__GOAL__:
Copy whichever lines contain the string "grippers".

===============

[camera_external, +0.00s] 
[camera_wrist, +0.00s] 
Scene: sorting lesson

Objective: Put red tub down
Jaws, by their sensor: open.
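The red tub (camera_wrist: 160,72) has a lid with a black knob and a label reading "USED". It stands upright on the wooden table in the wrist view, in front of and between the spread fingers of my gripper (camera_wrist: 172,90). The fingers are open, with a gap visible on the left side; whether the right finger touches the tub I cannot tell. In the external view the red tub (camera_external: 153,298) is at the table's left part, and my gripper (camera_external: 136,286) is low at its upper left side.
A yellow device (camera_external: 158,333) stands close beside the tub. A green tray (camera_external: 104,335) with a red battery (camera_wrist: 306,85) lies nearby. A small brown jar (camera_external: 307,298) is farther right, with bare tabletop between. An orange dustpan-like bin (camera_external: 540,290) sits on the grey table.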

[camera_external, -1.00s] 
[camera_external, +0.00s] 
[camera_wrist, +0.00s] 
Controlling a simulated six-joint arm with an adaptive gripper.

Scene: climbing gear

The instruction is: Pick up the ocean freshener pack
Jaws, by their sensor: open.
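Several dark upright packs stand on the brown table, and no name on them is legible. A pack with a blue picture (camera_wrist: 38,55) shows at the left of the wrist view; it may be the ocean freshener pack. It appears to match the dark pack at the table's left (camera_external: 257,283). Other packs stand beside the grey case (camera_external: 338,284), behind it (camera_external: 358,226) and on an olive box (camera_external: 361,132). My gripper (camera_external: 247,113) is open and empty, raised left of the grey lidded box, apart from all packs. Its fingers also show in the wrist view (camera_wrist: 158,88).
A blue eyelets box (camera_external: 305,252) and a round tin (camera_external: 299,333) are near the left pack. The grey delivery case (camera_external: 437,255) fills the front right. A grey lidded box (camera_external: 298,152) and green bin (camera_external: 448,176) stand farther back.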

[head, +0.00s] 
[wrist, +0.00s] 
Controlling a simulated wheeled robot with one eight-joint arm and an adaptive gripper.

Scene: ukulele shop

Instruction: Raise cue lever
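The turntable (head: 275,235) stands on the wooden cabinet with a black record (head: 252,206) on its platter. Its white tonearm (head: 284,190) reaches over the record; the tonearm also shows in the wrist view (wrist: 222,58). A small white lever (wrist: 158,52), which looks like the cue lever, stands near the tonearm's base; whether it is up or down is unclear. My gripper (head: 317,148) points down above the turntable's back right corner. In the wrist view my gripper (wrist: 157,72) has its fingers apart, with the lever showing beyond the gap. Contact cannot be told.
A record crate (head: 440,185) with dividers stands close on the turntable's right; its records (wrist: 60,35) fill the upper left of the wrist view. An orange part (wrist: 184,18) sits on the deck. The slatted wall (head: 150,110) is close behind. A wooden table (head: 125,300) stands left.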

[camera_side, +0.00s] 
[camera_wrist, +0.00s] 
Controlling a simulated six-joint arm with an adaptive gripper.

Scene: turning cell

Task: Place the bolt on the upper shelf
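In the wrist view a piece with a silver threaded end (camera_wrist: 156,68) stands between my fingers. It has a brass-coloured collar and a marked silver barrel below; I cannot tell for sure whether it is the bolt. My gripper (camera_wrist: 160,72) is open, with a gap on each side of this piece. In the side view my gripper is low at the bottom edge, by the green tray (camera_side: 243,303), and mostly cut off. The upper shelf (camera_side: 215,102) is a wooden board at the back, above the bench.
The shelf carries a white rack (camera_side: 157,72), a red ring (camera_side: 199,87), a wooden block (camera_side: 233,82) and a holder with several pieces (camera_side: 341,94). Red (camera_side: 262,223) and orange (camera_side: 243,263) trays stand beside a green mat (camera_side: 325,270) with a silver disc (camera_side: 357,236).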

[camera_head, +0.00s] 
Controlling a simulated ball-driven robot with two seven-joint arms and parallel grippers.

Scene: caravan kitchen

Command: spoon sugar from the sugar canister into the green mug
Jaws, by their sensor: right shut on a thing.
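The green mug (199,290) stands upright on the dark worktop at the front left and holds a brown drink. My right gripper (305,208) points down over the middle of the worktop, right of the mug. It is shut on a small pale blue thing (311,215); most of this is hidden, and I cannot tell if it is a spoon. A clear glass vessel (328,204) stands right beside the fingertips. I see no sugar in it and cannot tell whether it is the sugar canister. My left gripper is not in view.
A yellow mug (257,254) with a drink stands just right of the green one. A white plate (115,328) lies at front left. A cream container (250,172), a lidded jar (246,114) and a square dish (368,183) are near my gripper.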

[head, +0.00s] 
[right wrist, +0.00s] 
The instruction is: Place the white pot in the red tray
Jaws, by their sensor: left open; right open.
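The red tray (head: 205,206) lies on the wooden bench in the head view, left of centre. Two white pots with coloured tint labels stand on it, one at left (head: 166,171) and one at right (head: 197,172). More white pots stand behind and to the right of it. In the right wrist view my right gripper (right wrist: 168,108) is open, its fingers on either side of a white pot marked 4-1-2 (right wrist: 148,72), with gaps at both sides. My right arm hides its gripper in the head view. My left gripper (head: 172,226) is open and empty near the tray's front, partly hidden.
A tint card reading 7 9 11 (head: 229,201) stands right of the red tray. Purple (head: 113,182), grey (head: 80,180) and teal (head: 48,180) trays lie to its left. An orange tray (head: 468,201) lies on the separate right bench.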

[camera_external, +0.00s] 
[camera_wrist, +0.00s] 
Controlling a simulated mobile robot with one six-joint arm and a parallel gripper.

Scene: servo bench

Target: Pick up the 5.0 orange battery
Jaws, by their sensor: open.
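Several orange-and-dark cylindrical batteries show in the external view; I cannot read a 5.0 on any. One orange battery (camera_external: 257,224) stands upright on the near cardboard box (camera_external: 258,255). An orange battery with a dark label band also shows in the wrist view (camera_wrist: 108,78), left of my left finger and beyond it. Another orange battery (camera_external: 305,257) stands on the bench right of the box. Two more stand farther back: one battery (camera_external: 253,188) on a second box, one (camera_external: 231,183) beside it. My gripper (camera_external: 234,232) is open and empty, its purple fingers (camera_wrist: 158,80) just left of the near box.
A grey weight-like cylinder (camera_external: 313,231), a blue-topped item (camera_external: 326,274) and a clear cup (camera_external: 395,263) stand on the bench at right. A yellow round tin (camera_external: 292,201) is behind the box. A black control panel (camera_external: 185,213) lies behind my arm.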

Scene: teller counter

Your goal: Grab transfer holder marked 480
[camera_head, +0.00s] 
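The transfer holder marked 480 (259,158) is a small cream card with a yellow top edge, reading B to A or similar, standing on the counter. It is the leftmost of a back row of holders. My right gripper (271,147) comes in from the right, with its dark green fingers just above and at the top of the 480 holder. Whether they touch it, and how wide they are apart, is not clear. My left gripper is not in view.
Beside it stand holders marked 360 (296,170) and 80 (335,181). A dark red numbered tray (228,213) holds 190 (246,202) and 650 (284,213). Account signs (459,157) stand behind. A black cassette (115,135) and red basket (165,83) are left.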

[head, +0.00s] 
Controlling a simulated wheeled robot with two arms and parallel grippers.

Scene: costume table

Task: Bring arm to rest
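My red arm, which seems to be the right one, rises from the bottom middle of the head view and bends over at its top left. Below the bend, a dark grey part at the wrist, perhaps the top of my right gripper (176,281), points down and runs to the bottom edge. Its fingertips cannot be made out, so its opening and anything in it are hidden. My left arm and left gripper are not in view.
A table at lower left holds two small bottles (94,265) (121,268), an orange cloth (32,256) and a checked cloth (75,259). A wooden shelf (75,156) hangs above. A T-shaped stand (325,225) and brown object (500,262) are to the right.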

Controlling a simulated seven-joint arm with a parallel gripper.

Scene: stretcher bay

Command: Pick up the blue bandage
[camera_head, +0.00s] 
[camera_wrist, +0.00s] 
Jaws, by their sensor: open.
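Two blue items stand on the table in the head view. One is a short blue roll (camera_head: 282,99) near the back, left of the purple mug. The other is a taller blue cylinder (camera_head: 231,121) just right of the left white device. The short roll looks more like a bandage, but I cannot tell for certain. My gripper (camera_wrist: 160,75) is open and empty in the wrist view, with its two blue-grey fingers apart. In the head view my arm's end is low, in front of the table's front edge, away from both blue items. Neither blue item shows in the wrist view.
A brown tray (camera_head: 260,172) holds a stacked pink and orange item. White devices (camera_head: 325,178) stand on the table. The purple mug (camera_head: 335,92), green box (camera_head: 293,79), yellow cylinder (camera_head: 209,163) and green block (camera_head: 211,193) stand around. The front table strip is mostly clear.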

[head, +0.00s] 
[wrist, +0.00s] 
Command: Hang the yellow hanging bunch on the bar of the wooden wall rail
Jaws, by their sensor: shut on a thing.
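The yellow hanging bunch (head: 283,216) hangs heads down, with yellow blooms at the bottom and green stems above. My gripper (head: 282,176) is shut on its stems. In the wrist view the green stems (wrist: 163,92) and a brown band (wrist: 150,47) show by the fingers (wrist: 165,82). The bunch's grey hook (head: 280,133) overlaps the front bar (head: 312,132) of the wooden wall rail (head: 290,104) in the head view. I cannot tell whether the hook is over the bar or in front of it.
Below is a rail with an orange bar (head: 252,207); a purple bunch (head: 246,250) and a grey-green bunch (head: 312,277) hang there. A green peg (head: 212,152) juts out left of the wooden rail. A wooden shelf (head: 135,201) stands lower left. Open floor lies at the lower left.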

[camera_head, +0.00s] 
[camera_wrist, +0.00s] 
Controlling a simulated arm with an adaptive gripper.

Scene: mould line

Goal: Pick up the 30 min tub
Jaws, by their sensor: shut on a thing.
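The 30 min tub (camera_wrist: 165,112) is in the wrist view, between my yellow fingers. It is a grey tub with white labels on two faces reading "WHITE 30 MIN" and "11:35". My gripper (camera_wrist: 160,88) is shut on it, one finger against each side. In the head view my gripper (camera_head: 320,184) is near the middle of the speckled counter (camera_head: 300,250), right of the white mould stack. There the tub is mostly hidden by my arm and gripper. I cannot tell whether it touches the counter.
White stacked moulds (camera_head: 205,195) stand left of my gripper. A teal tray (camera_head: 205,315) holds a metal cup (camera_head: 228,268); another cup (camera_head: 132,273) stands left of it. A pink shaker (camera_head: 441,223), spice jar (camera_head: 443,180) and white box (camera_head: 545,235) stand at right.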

===============

__WRITTEN RESPONSE__:
Controlling a simulated ball-driven robot with two seven-joint arms and parallel grippers.
Controlling a simulated wheeled robot with two arms and parallel grippers.

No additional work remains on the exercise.